There was a minimalism to Prada’s womenswear offering too, though it was less stark. Uniform dressing was reimagined through an evening wear lens, with floor-skimming fishtail shirtdresses, origami flower-embellished pencil skirts and bow-adorned flats with glamorous, exaggeratedly pointy toes.
Outerwear was one of the strongest elements in both of the Italian heritage brand’s collections, and the coat that’s trending most heavily for this season is a long grey style, seen not just at Prada, but at Victoria Beckham, Max Mara, Loewe, Gucci and Michael Kors, among others.
Conway, who invests in a coat each autumn-winter, recommends Budapest brand Nanushka. “It’s an online store, but there’s a beautiful townhouse store in Mayfair in London that doubles as a coffee shop and it’s an interior lover’s dream.
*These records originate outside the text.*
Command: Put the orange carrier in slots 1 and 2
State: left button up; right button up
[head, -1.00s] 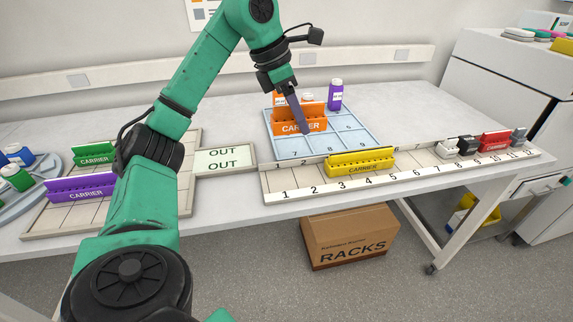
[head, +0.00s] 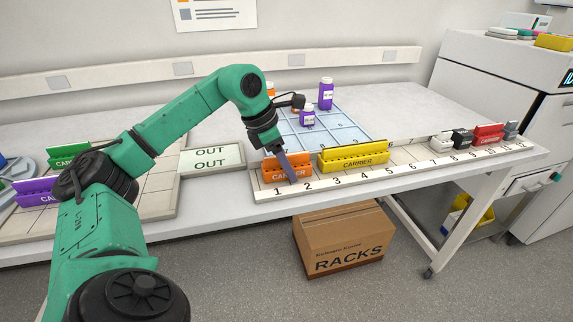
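The orange carrier (head: 273,170) is at the left end of the long numbered rack (head: 262,192), behind the numbers 1 and 2. It is upright and left of the yellow carrier (head: 352,158). I cannot tell whether it is fully seated or slightly above the rack. My left gripper (head: 289,168) reaches down onto the orange carrier, with one finger slanting across its front face. The other finger is hidden, but the gripper appears shut on the carrier. My right gripper is not in view.
The blue grid tray (head: 345,133) behind the rack holds purple bottles (head: 326,93). The OUT plate (head: 211,158) and a tray with green (head: 68,153) and purple carriers (head: 35,192) lie left.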

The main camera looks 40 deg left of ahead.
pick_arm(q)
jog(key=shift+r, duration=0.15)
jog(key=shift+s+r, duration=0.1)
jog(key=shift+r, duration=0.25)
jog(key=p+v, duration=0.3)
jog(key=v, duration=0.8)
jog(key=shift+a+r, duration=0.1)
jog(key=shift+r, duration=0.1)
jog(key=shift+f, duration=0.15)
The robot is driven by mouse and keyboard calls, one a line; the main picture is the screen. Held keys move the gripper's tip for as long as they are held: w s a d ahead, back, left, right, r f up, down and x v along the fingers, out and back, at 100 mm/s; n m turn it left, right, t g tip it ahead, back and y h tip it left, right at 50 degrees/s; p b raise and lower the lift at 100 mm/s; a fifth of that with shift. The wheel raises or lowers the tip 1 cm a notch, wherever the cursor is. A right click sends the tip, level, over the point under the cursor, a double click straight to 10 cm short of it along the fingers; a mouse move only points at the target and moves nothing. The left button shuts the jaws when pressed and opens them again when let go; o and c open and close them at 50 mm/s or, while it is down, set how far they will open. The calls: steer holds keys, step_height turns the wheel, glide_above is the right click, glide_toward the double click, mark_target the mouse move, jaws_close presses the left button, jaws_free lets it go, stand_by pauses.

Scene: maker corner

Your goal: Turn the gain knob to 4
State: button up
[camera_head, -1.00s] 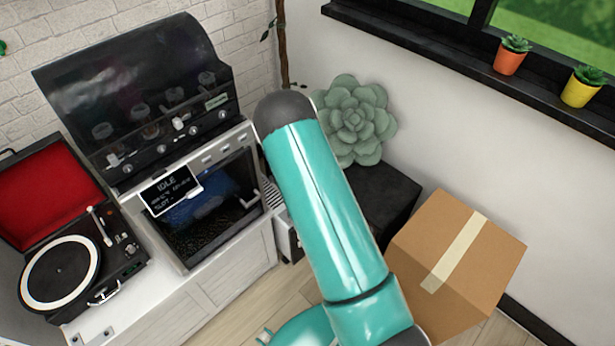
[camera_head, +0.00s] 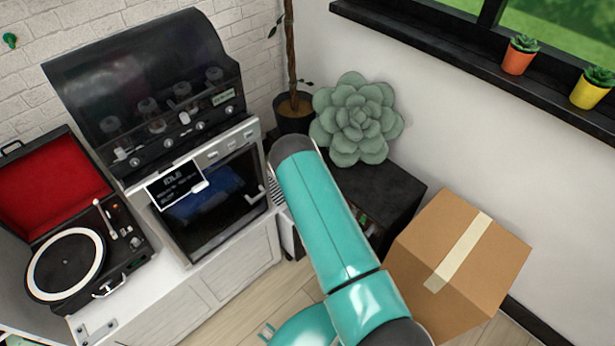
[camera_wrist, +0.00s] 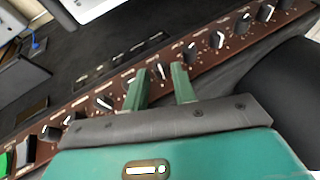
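In the wrist view, a brown control panel (camera_wrist: 205,62) carries a slanting row of several dark knobs with white pointer marks. Its labels are too small and blurred to read, so I cannot tell which knob is the gain knob. My gripper (camera_wrist: 160,72) has two green fingers spread apart over the panel. One knob (camera_wrist: 159,72) shows in the gap between the fingertips; I cannot tell whether they touch it. Another knob (camera_wrist: 104,103) is left of the fingers, and one (camera_wrist: 218,39) is to the right. The head view shows neither panel nor fingertips clearly.
In the wrist view, a green button (camera_wrist: 5,163) sits at the lower left, and a dark rounded object (camera_wrist: 285,80) is at right. The head view shows a black-hooded machine (camera_head: 150,90), a record player (camera_head: 70,262), a cardboard box (camera_head: 425,255) and a succulent (camera_head: 357,118).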

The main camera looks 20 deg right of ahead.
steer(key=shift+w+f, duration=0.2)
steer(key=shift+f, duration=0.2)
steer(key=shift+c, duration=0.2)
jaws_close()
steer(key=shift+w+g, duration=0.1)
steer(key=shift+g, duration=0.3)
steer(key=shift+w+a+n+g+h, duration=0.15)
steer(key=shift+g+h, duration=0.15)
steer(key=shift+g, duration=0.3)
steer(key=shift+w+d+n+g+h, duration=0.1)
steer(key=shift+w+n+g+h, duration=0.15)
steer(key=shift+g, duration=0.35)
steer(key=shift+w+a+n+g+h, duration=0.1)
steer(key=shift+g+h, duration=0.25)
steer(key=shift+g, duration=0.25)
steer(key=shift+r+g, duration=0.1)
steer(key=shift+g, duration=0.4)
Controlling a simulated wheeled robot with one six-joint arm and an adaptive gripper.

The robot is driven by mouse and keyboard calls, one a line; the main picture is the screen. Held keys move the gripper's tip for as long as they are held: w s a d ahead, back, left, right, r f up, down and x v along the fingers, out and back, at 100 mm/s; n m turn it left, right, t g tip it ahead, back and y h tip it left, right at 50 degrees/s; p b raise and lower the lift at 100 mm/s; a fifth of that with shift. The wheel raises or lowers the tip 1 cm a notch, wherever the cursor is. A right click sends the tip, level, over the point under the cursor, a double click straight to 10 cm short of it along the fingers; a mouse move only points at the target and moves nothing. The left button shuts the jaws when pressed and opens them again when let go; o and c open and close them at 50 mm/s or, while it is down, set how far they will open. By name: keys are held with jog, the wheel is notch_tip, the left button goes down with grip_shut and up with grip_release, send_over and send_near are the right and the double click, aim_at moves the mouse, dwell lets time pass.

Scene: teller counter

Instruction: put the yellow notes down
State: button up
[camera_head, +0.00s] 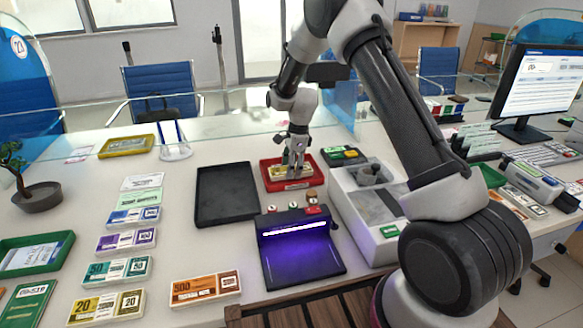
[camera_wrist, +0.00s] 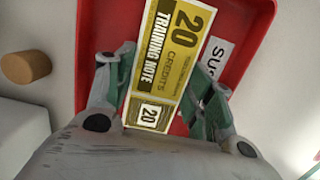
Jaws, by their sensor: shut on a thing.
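My gripper (camera_head: 297,160) points down over the red tray (camera_head: 274,184) at the middle of the counter. In the wrist view its fingers (camera_wrist: 163,98) are shut on the yellow notes (camera_wrist: 174,50), a bundle marked "20 credits training note". The notes lie between the two green-padded fingers and inside the outline of the red tray (camera_wrist: 258,20). In the head view the notes (camera_head: 290,171) show small beside the fingers. I cannot tell whether they touch the tray floor. A white label is partly visible on the tray.
An empty black tray (camera_head: 226,196) is left of the red tray. A lamp-lit note checker (camera_head: 300,262) stands in front, and a grey-white machine (camera_head: 362,205) is at the right. Several note bundles (camera_head: 118,270) lie at left. A wooden cylinder (camera_wrist: 27,67) is beside the tray.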

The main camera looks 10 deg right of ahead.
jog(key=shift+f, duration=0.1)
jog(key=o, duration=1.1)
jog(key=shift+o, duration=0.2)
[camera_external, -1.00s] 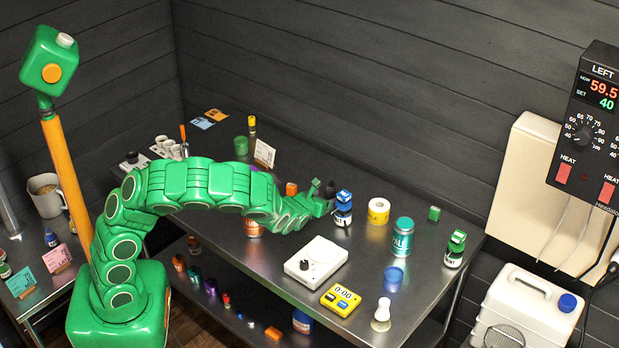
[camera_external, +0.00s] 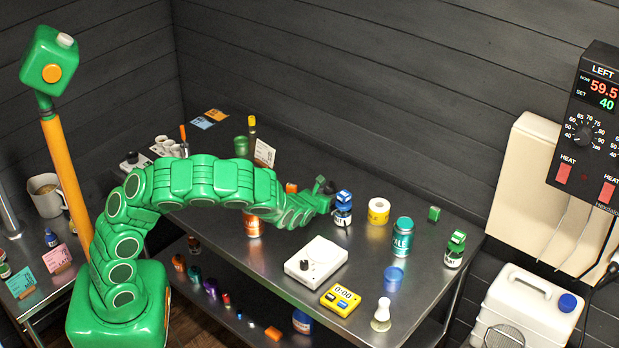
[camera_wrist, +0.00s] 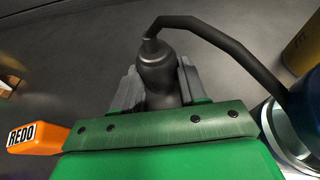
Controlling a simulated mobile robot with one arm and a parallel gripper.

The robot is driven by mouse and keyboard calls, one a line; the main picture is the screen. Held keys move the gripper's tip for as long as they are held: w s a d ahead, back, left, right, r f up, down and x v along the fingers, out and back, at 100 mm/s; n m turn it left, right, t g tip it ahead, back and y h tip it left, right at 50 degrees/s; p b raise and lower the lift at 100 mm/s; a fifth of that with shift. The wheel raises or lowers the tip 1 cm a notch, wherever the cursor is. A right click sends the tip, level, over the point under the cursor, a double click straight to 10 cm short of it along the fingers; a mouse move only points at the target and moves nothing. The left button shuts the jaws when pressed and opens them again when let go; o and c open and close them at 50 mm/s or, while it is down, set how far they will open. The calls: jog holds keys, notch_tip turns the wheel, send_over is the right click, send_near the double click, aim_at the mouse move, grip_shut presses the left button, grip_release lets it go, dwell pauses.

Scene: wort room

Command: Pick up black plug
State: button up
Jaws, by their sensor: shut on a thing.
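The black plug (camera_wrist: 160,72) sits between the two fingers of my gripper (camera_wrist: 160,88) in the wrist view, and the gripper is shut on it. A black cord or arm runs from the plug's tip and bends to the right. In the external view my gripper (camera_external: 325,197) is above the steel table, just left of the blue-capped bottle (camera_external: 343,208). The plug is small and dark there, and its lower part is hidden by the fingers. I cannot tell whether it touches the table.
An orange block marked REDO (camera_wrist: 36,137) lies close to my gripper's left in the wrist view. Bare table lies behind.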

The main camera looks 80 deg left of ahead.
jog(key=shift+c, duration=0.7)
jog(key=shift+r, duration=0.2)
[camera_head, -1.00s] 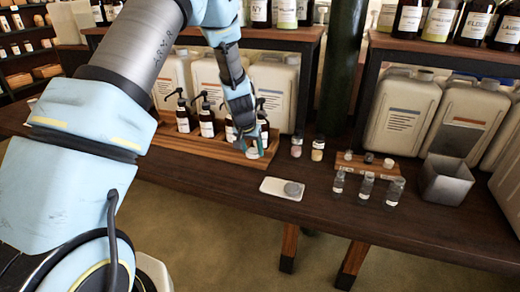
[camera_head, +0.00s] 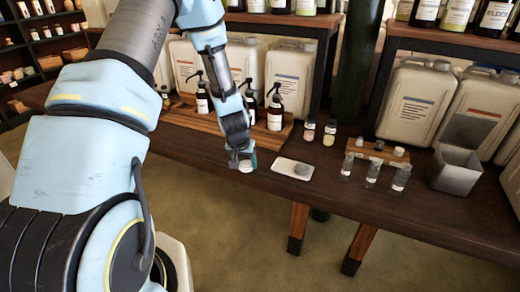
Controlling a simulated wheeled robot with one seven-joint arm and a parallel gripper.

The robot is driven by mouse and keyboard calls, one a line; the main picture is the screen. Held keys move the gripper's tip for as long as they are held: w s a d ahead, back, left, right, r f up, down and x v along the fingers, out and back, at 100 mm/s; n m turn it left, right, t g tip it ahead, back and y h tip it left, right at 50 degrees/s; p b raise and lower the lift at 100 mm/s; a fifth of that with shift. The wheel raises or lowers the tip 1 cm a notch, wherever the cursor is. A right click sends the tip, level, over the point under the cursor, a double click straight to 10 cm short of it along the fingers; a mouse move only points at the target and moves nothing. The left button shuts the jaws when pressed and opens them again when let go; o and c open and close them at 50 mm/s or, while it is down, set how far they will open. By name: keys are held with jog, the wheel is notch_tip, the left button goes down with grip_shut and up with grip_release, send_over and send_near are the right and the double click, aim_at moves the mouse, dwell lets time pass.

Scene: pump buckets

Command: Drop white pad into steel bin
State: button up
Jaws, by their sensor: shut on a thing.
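My gripper (camera_head: 242,159) is shut on a small white pad (camera_head: 246,166) and holds it near the front edge of the table, left of the white tray. The fingers hide part of the pad. The steel bin (camera_head: 456,172) is a grey, square, open-topped container at the right of the table, well apart from my gripper. Its inside is only partly visible.
A white tray (camera_head: 281,174) carries a grey disc (camera_head: 302,169). Three glass vials (camera_head: 372,174) and two small jars (camera_head: 319,132) stand between my gripper and the bin. Pump bottles (camera_head: 275,110) stand on a wooden board behind. Large canisters (camera_head: 415,100) line the back.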

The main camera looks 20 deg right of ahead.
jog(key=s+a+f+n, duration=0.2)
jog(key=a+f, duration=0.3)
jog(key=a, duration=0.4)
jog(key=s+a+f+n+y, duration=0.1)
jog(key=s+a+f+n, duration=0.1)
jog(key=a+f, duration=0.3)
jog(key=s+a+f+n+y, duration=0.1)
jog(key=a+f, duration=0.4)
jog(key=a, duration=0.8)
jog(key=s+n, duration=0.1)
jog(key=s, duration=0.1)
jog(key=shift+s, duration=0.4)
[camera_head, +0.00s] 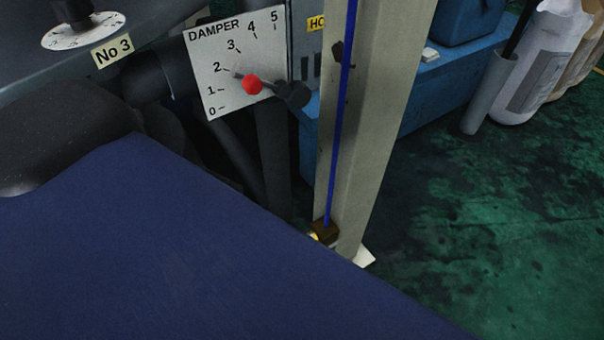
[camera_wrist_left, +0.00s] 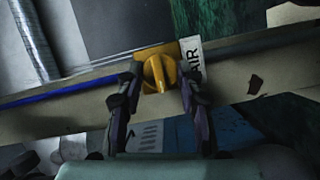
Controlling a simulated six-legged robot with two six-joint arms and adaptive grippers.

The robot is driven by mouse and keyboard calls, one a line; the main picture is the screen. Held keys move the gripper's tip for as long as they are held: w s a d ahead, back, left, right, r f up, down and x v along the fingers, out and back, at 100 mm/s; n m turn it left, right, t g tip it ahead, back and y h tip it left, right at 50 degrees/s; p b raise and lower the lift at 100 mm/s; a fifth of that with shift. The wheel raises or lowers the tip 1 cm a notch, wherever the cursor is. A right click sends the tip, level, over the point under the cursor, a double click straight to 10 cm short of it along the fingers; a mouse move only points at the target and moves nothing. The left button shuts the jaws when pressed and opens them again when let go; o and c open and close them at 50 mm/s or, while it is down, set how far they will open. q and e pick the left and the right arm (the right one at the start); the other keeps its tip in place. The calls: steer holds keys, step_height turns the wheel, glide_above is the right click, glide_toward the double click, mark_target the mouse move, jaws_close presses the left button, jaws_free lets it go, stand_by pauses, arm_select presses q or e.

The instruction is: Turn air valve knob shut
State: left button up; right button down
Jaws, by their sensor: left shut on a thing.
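The air valve knob (camera_wrist_left: 157,73) is yellow-orange with a raised ridge and sits on a beige post in the left wrist view. Its ridge runs roughly across the post's length. A white AIR label (camera_wrist_left: 192,60) is beside it on the right. My left gripper (camera_wrist_left: 158,86) has one finger on each side of the knob and is shut on it. In the head view only a small yellow bit shows low on the post (camera_head: 353,170), by a brown fitting (camera_head: 325,232) at the end of a blue line. Neither gripper shows in the head view.
A DAMPER plate (camera_head: 238,62) with a red-tipped lever (camera_head: 252,85) is left of the post in the head view. A dial marked No 3 (camera_head: 113,50) is at upper left. White containers (camera_head: 535,65) stand at upper right. Green floor (camera_head: 490,220) is open at right.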

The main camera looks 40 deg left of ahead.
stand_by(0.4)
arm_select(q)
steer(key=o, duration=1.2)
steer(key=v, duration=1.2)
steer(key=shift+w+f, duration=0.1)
My last purchase there was a stunning mocha brown cashmere drop shoulder coat that I live in during the colder months,” he says. It may seem eye-rollingly predictable to talk about investing in a coat for autumn-winter, but the pleasure to be had from the cocooning folds of a brand new piece of outerwear in the frosty morning freshness of September is the adult equivalent of starting school with a new pencil case.
It never gets old. Cos currently has a fantastic double-faced grey coat in its men’s collection and an exquisite longer-length light grey trench for women. With its shorter length, the men’s option may suit many women better though.
Both punk and uniform dressing have allowed designers to continue their close dialogue between men’s and womenswear, with more and more collections showing men and women together in looks that feel effortlessly interchangeable.
Simone Rocha, for instance, revealed that the menswear range she launched last year is as big a hit with her female customers as her male, while every look in Prada’s menswear show could have sat just as comfortably within its womenswear offering.
There’s a homogeny and unorthodoxy in creating clothes that refuse to define, categorise or polarise, and this feels especially apt in a season where designers are uncovering the overlaps between not just fashions but identities and communities too.